MapReduce = map + reduce by Bitmanhome · 2008-11-23 08:45 · Score: 3, Interesting

If you feel the urge to play with MapReduce (or reade the paper), you don't need a fancy Linux distro to do it. MapReduce is simply the map() and reduce() functions, exactly as implemented in Python. Granted, Google implementation can work with absurdly large data sets, but for small data sets, Python is all you need.

--
Not that this wasn't entirely predictable.
Re:Need to benchmark against the best sorts by Pinball+Wizard · 2008-11-23 10:36 · Score: 2, Interesting

Parallel/distributed sorting doesn't eliminate the need for map/reduce, it just helps spread the problem set across machines.
Here's the thing though...its the distributing of the problem set and the combining of the results that is the hard part - not map/reduce.
Map and reduce are simple functional programming paradigms.

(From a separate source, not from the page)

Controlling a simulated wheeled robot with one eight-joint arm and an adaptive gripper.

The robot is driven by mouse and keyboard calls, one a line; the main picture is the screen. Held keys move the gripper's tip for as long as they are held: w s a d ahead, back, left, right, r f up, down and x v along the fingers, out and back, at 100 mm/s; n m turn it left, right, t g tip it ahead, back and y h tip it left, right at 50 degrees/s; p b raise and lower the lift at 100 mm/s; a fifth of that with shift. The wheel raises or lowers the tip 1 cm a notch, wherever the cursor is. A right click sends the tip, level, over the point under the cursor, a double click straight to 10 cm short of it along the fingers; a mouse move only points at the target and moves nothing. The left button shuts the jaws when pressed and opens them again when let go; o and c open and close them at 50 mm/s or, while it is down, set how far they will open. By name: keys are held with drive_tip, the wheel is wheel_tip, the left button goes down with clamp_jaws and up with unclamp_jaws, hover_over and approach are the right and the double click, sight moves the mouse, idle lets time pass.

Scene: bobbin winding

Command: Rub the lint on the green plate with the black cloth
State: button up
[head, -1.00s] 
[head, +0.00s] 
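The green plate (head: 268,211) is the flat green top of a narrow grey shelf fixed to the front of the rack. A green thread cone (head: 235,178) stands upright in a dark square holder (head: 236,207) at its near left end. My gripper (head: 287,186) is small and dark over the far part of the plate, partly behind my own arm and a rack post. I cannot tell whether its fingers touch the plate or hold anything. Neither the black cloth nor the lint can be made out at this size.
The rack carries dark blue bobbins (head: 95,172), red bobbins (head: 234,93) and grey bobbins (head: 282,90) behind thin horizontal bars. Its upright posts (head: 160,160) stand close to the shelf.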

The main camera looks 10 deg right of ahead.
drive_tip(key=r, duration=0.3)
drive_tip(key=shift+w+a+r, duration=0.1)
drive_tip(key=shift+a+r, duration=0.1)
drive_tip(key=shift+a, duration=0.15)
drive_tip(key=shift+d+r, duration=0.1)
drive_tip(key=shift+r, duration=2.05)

With map, you apply a function to a list - which could be either atomic values or other functions. With reduce, you take a single function(like add or multiply, for instance) and use that to condense the list into a single value or object.
That's my understanding of map/reduce from my functional language classes in school and that's exactly how Google describes it. I don't really see what the big deal is with map/reduce in itself.
Like I said, its the distributing the problem among thousands of machines that is the hard part.

--
No, Thursday's out. How about never - is never good for you?
hadoop by voxner · 2008-11-23 15:45 · Score: 1, Interesting

I developed a search engine in c++ in grad school and I remember applying the concepts of vector space model, okapi model in it. Looking at the relatively snail pace speed I got from the c++ stl datastructures (with limited hardware resources), I still can't help but wonder how google pulls off the "magic" of split second results.
MapReduce is a powerful concept and a good starting point is hadoop. Google uses its own proprietary system called GFS.
We once had a session with Mr.Raghavan who was the yahoo search chief.He advised that students in general should learn to work in projects that involve a large corpus of data and that phds are especially valued in the field.